Proxies received in relation to this resolution are on the screen. I now put the motion. Shareholders and proxy holders can vote at any time by selecting either for, against, or abstain on the resolution. Once you submit your vote, you should see a green tick confirming that your vote has been received. That concludes the resolutions to be voted on today. As noted, we are conducting a poll on all resolutions. Please remember that to record your vote, you should be able to see a green tick confirming that your vote has been received. I would like to advise that voting on all resolutions will close shortly. I'll provide you all with a few moments now to allow you to finish voting. Please complete your voting now.
There are no questions, Mr. Chairman.
I now declare the poll closed. The staff of Computershare will now process the polls, and the results of the poll will be announced to the ASX once they are available. We will be holding a general Q and A session shortly. If you have any questions in relation to the Chairman's address, CEO address, or general questions, please submit your questions in the Q and A box now. Is there any other business that can be lawfully brought forward?
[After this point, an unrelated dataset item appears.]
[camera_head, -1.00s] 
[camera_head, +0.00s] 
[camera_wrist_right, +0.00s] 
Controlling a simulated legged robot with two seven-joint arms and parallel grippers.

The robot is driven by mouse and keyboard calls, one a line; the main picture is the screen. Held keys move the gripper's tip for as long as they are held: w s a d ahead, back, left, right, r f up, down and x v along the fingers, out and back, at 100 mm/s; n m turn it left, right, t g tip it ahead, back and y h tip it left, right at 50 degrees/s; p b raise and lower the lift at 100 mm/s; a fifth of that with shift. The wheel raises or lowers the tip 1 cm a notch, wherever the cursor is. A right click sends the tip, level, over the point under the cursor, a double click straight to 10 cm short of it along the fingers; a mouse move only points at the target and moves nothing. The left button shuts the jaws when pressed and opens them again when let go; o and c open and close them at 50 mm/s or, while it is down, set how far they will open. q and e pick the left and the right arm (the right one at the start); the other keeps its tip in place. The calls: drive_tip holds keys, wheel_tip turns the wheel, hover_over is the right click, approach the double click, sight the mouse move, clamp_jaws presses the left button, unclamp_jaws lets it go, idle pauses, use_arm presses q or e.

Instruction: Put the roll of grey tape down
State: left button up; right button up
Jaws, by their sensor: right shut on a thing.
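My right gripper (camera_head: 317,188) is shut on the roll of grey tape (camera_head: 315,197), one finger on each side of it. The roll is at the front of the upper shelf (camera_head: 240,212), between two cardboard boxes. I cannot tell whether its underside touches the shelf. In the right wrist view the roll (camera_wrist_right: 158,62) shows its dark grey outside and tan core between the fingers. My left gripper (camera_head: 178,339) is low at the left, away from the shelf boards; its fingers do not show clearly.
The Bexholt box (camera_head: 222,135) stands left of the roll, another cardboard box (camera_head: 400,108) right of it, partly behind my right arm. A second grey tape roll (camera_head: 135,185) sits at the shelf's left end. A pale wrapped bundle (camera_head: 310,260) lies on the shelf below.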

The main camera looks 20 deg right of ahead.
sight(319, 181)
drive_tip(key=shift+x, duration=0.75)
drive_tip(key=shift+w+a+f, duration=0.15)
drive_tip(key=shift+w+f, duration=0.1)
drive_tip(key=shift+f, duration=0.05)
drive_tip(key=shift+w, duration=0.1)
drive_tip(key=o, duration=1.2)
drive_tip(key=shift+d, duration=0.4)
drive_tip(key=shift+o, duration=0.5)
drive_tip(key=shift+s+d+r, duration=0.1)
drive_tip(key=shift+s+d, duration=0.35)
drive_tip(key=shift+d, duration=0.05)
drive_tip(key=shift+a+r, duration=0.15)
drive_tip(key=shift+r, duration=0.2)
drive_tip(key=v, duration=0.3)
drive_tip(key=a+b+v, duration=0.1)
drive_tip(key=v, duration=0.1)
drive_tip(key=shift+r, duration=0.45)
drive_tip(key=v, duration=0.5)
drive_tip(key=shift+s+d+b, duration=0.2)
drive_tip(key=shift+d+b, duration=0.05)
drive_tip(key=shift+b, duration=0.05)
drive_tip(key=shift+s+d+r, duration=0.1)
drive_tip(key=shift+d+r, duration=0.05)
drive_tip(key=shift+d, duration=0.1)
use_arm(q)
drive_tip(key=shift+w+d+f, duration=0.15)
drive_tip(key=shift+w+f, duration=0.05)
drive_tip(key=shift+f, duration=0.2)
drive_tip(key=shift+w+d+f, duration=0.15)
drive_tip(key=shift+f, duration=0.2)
There being no further questions, I'd like to thank all shareholders for their attendance and will now end the formal part of today's meeting. I declare the meeting closed. As advised earlier, the results of the poll will be announced to the ASX once they are available. We will now open the floor to any general questions. Are there any questions on the Chairman's address, CEO address, or general questions?
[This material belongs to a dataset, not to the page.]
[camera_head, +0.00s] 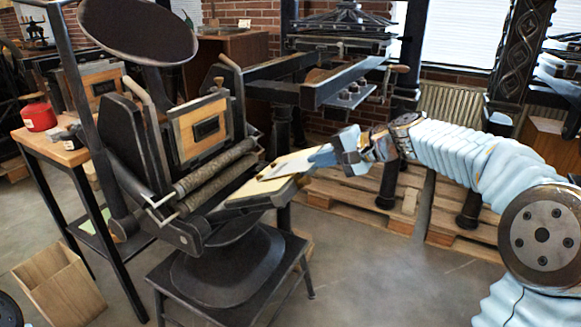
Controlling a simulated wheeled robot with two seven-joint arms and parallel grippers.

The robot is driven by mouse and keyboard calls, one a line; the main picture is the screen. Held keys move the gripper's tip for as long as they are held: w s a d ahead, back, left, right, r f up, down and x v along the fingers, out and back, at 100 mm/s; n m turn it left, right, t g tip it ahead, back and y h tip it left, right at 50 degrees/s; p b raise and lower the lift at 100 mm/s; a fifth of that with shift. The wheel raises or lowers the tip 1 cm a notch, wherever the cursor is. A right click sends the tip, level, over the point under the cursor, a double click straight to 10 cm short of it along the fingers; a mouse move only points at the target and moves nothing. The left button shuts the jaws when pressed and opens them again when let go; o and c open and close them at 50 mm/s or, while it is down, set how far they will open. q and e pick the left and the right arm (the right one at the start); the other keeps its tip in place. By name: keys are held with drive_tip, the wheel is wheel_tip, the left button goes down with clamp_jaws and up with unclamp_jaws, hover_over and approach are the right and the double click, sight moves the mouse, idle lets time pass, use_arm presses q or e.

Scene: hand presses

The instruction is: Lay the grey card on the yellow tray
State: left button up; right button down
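The grey card (284,169) is a thin pale sheet over the yellow tray, reaching left from my right gripper's tips. The yellow tray (250,190) is a pale yellow board on the right side of the black hand press. My right gripper (318,158) comes in from the right at the tray's right end and looks shut on the card's near-right edge. The fingers hide that edge. I cannot tell whether the card touches the tray or is just above it. My left gripper is not in view.
The black press (205,150) has rollers and a round dark disc (138,30) above. A wooden side table (60,150) with a red tin (38,115) stands left. A wooden box (60,285) is on the floor. Pallets (335,190) lie behind my right arm.

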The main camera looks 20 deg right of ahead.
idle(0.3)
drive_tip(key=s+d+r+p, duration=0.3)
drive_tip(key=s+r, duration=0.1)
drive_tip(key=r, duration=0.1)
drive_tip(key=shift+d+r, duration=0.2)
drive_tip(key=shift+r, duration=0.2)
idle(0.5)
Mr. Chairman, we do have a question. The question is from shareholder Stuart Althass. Good morning. There has been no dividends issued to date. Could some indication be given as to when dividends will be forthcoming? Thank you.
As previously alluded to, Atturra's current policy is not to declare any dividends, being focused on growth. We will advise the market once that position changes.
There are no further questions.
Mr. Chairman, there appear to be no further questions. Thank you for your continued support of Atturra and for your attendance today. We will now close the webinar.